Exactly the lines from the one with "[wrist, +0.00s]" through the one with "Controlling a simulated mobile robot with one", inclusive, are to be repeated, and the pictures are not.

## start DATA SECTION

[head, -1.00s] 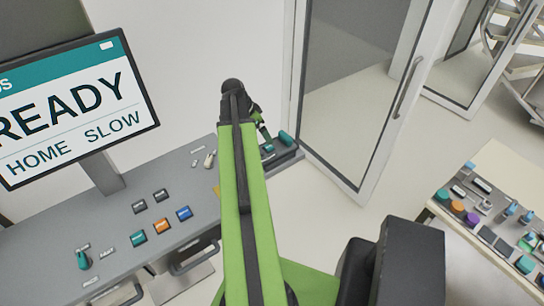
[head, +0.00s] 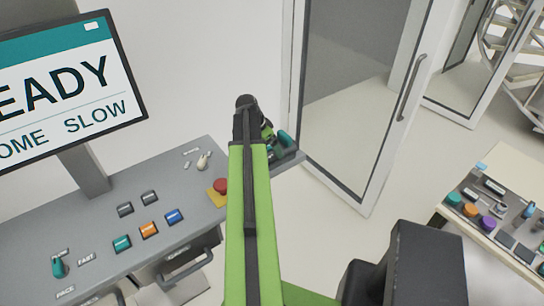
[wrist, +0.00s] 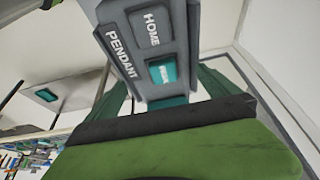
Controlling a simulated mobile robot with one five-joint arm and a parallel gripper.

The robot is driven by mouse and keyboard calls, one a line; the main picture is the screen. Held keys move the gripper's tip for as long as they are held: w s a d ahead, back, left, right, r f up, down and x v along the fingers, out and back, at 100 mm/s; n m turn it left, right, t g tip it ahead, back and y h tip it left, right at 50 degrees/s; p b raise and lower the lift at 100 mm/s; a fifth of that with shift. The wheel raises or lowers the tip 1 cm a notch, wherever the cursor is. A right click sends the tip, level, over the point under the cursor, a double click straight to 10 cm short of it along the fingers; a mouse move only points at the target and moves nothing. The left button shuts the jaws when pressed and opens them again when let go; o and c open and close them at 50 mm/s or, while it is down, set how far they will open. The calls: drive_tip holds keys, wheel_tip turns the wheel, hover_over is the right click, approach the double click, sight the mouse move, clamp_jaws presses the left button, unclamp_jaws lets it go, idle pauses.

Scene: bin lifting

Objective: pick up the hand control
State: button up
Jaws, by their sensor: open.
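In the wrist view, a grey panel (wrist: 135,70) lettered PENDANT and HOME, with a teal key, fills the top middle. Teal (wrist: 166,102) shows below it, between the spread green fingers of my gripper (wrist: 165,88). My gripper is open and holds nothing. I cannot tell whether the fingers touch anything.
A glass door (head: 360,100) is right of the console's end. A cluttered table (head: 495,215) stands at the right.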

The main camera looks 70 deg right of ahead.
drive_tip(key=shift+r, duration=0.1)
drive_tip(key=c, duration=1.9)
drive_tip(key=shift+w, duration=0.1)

## end DATA SECTION
## start DATA SECTION

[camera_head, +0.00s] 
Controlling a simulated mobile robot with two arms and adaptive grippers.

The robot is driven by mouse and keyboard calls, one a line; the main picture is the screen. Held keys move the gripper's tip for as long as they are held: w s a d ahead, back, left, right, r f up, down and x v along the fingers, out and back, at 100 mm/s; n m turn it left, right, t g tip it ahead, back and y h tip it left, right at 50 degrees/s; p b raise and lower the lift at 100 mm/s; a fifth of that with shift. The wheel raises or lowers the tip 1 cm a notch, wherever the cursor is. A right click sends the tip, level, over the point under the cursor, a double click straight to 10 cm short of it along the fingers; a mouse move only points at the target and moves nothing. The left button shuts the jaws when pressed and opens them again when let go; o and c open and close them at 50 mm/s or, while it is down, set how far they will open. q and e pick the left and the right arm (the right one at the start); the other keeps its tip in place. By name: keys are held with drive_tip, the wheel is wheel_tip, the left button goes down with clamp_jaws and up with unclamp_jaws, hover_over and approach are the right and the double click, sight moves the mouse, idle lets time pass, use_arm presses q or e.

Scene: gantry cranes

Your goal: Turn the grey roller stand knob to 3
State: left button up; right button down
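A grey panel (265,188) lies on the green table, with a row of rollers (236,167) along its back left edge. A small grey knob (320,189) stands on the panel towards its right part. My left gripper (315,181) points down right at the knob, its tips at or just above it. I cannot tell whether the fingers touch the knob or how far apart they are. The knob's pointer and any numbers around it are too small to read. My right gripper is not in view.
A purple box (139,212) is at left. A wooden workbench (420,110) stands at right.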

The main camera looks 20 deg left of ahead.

## end DATA SECTION

### ANSWER TO THIS PROBLEM:
[wrist, +0.00s] 
Controlling a simulated mobile robot with one five-joint arm and a parallel gripper.

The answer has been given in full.